Among the entries that follow, tally the lines with the string "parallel". Give no more than the number.

#### [Exercise inputs]
━━━━━━
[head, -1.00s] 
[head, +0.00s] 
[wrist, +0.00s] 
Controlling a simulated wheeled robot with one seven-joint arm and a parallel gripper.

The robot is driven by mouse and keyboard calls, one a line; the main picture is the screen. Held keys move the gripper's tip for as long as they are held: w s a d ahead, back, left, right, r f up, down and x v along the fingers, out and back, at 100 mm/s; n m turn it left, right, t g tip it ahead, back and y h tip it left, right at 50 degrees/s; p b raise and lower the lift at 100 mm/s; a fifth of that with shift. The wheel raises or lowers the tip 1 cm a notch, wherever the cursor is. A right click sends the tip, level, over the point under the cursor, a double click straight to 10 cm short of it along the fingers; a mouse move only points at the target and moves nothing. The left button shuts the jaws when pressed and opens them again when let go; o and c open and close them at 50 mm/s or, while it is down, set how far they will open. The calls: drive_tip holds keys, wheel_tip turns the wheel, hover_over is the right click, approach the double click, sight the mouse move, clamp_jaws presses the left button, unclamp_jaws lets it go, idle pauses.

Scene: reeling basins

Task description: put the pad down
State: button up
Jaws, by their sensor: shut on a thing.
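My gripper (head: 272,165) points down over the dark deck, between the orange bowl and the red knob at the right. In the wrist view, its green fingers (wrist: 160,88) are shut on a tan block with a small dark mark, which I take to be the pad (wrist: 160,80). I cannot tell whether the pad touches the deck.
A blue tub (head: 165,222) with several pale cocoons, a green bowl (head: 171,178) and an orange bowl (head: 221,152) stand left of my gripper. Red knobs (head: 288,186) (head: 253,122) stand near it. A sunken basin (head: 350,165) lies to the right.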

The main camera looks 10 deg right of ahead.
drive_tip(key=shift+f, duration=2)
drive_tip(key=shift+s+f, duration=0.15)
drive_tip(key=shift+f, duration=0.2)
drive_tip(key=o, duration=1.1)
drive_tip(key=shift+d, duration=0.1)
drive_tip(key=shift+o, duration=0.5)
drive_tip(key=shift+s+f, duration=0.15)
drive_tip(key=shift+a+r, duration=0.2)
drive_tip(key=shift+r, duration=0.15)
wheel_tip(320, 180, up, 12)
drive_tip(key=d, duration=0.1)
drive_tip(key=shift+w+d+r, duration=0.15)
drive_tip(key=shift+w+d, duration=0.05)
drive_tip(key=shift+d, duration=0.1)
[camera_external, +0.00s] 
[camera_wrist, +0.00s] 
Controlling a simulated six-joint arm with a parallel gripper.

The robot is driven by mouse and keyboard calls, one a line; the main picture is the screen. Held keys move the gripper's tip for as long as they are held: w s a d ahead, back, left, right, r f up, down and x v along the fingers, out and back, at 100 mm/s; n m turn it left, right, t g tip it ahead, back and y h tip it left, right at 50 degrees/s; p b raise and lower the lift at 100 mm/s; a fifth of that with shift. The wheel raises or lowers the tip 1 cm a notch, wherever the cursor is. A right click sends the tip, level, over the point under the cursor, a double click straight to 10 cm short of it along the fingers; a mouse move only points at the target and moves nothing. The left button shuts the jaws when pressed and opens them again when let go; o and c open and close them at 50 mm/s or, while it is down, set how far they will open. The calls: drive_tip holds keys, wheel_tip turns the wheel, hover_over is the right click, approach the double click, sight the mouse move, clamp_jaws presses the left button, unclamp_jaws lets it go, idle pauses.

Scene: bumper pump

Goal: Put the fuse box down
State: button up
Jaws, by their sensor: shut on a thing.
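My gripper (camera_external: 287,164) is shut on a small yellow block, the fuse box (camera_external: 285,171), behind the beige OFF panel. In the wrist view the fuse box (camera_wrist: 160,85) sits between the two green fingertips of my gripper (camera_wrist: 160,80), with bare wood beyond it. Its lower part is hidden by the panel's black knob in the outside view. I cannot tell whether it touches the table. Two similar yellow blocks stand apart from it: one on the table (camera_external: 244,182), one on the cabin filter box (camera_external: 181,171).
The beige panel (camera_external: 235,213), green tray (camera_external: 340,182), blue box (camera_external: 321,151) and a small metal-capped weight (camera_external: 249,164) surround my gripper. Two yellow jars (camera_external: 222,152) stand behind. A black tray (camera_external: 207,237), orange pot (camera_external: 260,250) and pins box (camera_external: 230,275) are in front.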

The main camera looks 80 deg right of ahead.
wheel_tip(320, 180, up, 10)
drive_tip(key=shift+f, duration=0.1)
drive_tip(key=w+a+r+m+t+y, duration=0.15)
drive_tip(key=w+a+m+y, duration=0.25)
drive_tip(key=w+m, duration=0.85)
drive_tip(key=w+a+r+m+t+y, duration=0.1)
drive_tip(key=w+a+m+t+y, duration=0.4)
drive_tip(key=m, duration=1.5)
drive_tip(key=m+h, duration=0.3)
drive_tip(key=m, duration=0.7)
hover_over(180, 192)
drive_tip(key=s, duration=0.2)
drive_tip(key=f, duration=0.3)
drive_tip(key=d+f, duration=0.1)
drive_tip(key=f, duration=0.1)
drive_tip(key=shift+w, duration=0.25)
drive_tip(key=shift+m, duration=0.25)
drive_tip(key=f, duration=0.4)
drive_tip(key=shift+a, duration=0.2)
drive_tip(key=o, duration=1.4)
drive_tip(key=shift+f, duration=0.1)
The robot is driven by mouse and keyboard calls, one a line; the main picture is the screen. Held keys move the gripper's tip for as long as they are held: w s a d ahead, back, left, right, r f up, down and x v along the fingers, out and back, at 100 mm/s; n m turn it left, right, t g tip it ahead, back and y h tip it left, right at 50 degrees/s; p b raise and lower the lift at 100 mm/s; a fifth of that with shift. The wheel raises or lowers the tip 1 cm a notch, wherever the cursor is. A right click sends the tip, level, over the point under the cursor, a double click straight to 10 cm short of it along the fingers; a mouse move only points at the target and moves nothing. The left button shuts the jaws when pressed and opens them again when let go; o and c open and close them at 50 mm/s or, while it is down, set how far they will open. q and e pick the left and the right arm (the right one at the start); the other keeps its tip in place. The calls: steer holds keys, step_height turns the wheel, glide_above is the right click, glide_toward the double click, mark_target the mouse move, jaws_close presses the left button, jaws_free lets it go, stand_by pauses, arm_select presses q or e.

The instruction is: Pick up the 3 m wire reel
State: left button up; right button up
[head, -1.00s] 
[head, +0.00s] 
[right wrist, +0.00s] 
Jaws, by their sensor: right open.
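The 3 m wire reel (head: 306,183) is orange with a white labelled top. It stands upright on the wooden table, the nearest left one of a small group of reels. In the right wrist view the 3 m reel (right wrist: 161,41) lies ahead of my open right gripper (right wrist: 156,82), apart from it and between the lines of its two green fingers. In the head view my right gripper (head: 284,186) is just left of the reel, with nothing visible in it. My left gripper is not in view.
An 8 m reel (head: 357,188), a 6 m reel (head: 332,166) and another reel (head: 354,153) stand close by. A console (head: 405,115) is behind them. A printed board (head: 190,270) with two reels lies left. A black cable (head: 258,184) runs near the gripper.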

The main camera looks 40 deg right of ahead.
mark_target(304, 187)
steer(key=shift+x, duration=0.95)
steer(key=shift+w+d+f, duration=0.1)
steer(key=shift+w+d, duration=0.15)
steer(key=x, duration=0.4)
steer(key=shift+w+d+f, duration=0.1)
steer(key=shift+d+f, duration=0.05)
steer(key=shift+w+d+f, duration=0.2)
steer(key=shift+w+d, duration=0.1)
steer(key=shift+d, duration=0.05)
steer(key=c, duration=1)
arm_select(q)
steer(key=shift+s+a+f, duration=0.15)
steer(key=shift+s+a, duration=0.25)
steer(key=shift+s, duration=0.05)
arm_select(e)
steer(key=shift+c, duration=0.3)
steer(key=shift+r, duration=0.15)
━━━━━━
#### [Response to this exercise]
2